Betont lässig-locker sitzt er da auf dem in Beige bezogenem Stuhl. Sein Blick durch die runden Brillengläser verspricht: Dieser Manager ist wach, hellwach. Herbert Hainer, 54, führt schließlich die große Adidas AG aus dem kleinen Herzogenaurach, Europas größten Sportartikelhersteller, seit dem Jahr 2001.

Locker im Gespräch: Adidas-Chef Herbert Hainer (Mitte) gab den Moderatoren Ursula Welter (Deutschlandfunk) und Marc Beise (Süddeutsche Zeitung) ausführliche Antworten. (Foto: Foto: Heddergott)
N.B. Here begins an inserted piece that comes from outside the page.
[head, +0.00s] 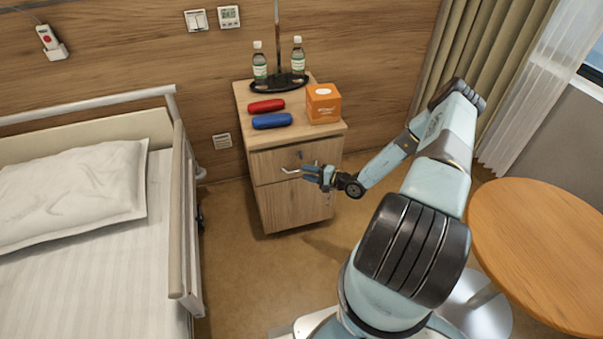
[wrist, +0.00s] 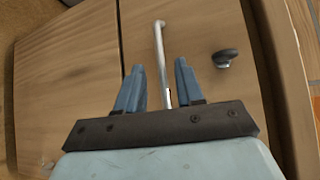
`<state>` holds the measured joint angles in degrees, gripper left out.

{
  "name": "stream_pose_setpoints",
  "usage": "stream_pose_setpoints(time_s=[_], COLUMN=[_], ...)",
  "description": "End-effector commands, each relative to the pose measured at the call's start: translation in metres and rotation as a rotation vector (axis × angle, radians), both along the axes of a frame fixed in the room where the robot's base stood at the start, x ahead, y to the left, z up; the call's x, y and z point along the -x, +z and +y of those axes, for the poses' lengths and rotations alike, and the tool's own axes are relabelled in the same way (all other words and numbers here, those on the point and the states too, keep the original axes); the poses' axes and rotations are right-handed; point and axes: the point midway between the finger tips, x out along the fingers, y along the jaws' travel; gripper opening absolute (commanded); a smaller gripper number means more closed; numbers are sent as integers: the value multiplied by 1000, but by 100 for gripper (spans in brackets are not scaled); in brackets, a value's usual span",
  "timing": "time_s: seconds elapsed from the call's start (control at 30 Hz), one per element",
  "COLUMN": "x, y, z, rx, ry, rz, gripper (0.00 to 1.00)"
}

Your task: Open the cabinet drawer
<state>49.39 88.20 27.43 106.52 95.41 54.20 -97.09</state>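The wooden bedside cabinet (head: 298,205) has a drawer (head: 268,165) in its upper part, which looks shut. The drawer has a thin metal bar handle (head: 291,170) and a small dark lock or knob above it. My gripper (head: 312,174) is at the drawer front, at the right part of the handle. In the wrist view, the handle (wrist: 159,50) runs between the two blue fingers of my gripper (wrist: 159,78). The fingers are apart, with a gap on each side of the bar. The lock (wrist: 225,58) shows to the right of the fingers.
On the cabinet top are two bottles (head: 298,62), a red case (head: 266,106), a blue case (head: 272,121) and an orange box (head: 323,104). A bed (head: 80,210) stands left and a round table (head: 545,245) right. Floor is clear before the cabinet.

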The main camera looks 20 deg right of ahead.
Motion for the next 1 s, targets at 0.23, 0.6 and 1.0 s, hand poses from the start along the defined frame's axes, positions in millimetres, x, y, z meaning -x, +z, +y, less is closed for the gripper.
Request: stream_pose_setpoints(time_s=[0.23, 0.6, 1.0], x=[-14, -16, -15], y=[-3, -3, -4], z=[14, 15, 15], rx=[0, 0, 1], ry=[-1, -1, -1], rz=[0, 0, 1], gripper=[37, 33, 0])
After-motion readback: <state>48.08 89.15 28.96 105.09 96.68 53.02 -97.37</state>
Früher stürmte der Mann selbst mit dem Ball leidenschaftlich aufs Tor ("Ich wollte Profifußballer werden, aber es hat nicht gereicht"), jetzt leitet er die Firma ("Es gibt wenige bessere Jobs als ich einen habe"), die viele der besten Kicker mit Sportschuhen und Trikotage ausrüstet.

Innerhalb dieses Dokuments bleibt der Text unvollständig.